Bourdieu likewise critiques the existentialist aspect of Sartre’s view that the I express themselves in relation to all problems of their time solely by virtue of their intellect. He also has reservations, however, about Foucault’s notion that the I should limit their intervention to specialised knowledge. Bourdieu fears that this will stimulate resentment toward the social sciences under the guise of a ‘critique of the texts’ of old and pure philosophy and encourage an irrational nihilism (1989, 68 et sq.). Like Foucault, Bourdieu orients himself in opposition to the prophetic I who treat their own experiences and interests as universal and act as guardians over others. He explains this process of intellectual generalisation thusly: the I tend to falsely imagine themselves in solidarity with those who are dominated as they misjudge their own class position as that of a dominated faction of the dominating class, simulating themselves into a false class affiliation (1991, 63).

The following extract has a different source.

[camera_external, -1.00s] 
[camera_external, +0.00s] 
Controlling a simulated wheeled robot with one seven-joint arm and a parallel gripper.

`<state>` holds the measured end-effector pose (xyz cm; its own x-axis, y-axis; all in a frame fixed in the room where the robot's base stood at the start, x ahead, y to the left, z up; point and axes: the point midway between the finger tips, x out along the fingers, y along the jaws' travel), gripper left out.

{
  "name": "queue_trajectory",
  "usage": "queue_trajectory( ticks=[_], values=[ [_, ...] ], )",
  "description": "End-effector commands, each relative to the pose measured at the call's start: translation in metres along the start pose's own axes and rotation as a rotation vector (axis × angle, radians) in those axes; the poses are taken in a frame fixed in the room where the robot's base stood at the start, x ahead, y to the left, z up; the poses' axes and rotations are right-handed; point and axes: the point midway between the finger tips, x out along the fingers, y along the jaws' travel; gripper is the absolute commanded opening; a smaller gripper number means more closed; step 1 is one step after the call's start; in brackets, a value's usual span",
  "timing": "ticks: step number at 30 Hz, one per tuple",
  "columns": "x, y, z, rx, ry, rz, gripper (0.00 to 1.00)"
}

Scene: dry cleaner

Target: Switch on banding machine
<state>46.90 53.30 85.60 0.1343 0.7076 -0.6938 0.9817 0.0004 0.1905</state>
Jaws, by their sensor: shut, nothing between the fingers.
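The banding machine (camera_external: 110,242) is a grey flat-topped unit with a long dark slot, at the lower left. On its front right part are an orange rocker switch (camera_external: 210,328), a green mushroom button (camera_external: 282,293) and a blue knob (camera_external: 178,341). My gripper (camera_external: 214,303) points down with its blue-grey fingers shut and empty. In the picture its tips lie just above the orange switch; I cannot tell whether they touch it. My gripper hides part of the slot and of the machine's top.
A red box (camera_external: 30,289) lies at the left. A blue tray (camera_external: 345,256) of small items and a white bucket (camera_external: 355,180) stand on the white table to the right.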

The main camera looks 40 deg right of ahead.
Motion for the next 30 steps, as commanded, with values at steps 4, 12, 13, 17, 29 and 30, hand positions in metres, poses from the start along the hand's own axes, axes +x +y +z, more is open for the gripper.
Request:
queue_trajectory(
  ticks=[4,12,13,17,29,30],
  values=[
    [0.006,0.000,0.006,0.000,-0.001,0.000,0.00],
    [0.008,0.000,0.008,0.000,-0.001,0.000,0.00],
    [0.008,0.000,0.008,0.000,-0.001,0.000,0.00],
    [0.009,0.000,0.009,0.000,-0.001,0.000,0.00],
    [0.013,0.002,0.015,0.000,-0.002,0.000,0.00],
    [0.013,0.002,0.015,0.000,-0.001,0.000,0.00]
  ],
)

In this regard he rejects Gramsci’s concept of the organic I as a mythic concept, as the I thereby make themselves into fellow travellers of lower I categories who anoint themselves spokesmen for the proletariat. That being said, his own excellent engagement in the globalisation critique of the “movement of movements” can be perfectly described with this concept.
For Bourdieu, it is decisive that the I understand themselves as a universal body that has an overriding interest beyond all national differences. That interest being to fight for their autonomy, their power, to evaluate their production in accordance with their own criteria. The defence of the universal, in his view, is only possible through a defence of the defenders of the universal, and, accordingly, of the economic and social conditions of their autonomy.
Bourdieu’s considerations lean toward sociologism: they waver between the assignment of the I to the dominant class, without understanding their organicity, and the claim that a pure social alliance of the I, bound to the universality of reason, would be thinkable or desirable – this while the I for him consist quite conventionally of scholars and scientists, artists and writers. What is desirable, however, and what, despite many differences, the various efforts toward a critical-material theory of the I centre on, is the demand for the social conditions which make rational thought possible (51; 2002, 33). This is only possible if the conditions of the production of the universal are no longer a privilege but a universal quality themselves: the universal, not as an idea and a norm, but as humanity made concrete and objectively realised – as Gramsci expressed it (PN 11, § 17, 1412) – a culturally unified species.